MATERIAL FOR THIS TASK:
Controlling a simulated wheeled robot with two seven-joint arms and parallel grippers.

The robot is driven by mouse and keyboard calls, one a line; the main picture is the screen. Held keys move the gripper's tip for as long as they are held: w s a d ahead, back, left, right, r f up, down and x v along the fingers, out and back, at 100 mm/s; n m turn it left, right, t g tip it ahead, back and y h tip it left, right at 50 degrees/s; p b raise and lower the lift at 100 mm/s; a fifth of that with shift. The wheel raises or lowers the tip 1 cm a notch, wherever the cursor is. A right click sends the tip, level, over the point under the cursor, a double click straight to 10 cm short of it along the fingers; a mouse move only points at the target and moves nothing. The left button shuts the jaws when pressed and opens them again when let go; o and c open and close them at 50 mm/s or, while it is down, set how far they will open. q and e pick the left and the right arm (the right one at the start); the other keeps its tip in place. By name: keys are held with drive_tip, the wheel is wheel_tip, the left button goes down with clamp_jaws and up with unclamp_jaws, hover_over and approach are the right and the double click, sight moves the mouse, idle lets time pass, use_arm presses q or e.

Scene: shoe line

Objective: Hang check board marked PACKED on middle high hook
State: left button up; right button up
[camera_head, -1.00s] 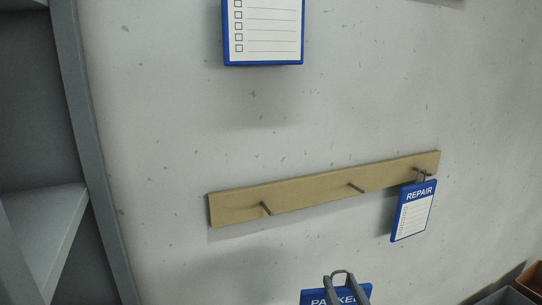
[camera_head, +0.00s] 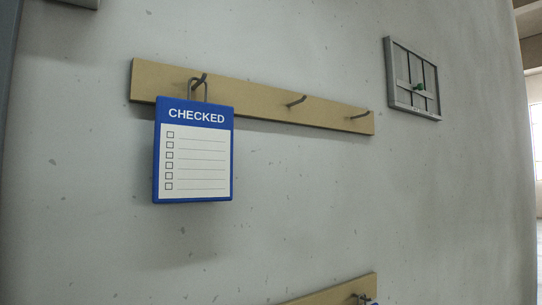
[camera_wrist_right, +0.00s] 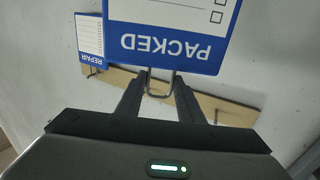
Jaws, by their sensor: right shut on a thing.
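The check board marked PACKED (camera_wrist_right: 170,40), blue with a white checklist, appears upside down in the right wrist view. My right gripper (camera_wrist_right: 160,86) is shut on its wire loop, with the board beyond the fingertips. Its upper part is cut off by the frame. In the head view, the high rail (camera_head: 250,95) carries three hooks. The middle high hook (camera_head: 297,102) is bare. A check board marked CHECKED (camera_head: 194,150) hangs by its loop on the left hook. The right hook (camera_head: 360,115) is bare. Neither gripper shows in the head view.
A low rail (camera_head: 335,292) shows at the bottom of the head view, and a rail also shows behind the fingers in the wrist view. A REPAIR board (camera_wrist_right: 90,40) hangs there at left. A grey wall frame (camera_head: 413,80) is right of the high rail.

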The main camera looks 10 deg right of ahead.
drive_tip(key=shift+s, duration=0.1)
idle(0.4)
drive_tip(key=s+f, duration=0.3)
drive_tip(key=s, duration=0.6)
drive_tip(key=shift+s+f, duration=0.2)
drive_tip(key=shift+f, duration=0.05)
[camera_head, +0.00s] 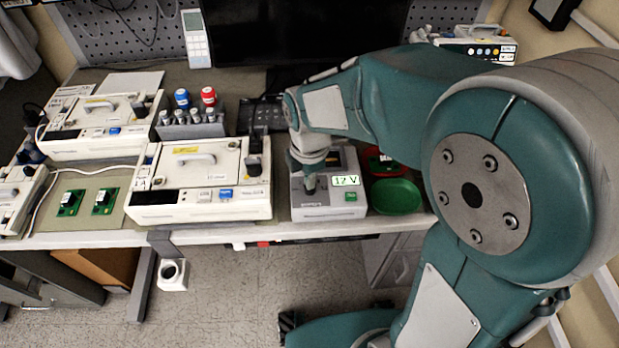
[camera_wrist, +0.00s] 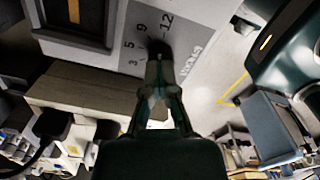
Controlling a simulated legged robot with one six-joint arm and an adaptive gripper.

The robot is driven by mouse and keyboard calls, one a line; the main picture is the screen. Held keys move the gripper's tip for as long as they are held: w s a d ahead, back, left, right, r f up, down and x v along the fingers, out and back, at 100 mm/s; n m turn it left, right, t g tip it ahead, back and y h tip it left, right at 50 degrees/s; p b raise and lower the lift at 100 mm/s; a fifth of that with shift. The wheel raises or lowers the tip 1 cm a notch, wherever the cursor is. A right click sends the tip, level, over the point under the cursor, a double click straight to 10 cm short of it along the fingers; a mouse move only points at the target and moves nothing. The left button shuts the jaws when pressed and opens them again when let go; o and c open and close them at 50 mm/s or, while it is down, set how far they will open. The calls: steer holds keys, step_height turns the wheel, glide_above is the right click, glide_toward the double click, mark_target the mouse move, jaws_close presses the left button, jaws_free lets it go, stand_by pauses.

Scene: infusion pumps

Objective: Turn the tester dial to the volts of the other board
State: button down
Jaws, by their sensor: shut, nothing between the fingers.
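The tester (camera_head: 330,208) is a grey box at the front of the bench; its display (camera_head: 346,181) reads 12 V and a green button (camera_head: 350,196) sits below it. In the wrist view its dial (camera_wrist: 157,45) is dark, beside printed marks 3, 5, 9 and 12; its pointer is hard to make out. My gripper (camera_head: 310,183) points down over the dial; its fingertips (camera_wrist: 158,57) are shut at the dial, and I cannot tell if they touch it. Two small green boards, the left one (camera_head: 70,203) and the right one (camera_head: 104,201), lie on a mat at left; their markings are too small to read.
A white infusion pump (camera_head: 201,212) stands just left of the tester, and another pump (camera_head: 98,127) is behind it. A green dish (camera_head: 396,197) sits right of the tester, with a red dish (camera_head: 380,162) behind. A rack (camera_head: 190,130) holds several cylinders.

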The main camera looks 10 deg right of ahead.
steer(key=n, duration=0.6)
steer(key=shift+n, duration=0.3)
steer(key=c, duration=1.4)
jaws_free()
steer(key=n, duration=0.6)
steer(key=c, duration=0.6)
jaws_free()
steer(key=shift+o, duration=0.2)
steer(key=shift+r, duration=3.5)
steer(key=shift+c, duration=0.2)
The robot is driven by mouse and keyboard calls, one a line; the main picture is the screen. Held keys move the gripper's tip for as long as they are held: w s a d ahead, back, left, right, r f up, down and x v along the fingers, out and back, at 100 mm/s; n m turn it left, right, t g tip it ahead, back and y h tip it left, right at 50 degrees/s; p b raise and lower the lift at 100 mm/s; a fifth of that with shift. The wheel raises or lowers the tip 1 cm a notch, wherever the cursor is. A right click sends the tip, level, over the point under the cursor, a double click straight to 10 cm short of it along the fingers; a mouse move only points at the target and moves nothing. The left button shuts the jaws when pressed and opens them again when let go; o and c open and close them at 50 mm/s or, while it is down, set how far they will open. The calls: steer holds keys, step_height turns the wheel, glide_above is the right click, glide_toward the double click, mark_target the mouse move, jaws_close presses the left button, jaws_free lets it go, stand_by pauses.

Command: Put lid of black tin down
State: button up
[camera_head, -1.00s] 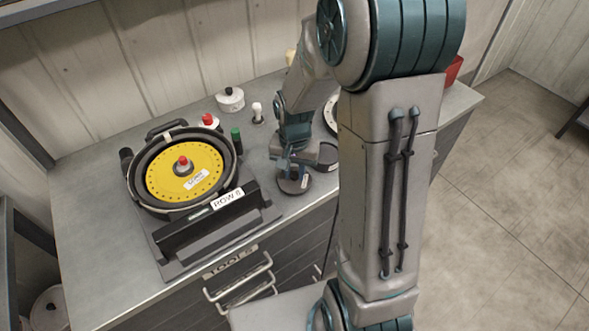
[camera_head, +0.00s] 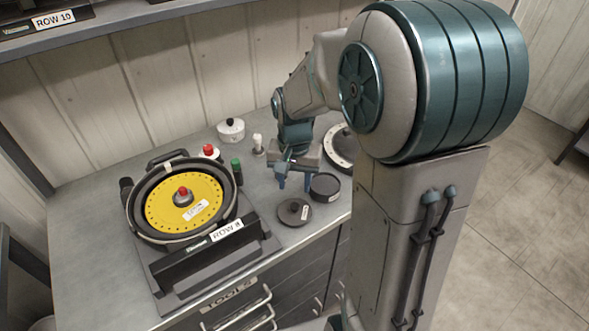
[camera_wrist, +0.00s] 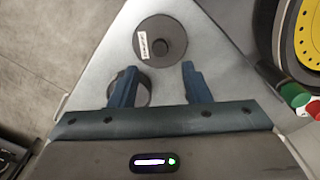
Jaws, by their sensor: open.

PROMPT: Each line from the one that contains "State: button up" through the end of the records should be restated exactly; include both end lines and leave any pictures out.

ANSWER TO THIS PROBLEM:
State: button up
[camera_head, -1.00s] 
[camera_head, +0.00s] 
[camera_wrist, +0.00s] 
Jaws, by their sensor: open.

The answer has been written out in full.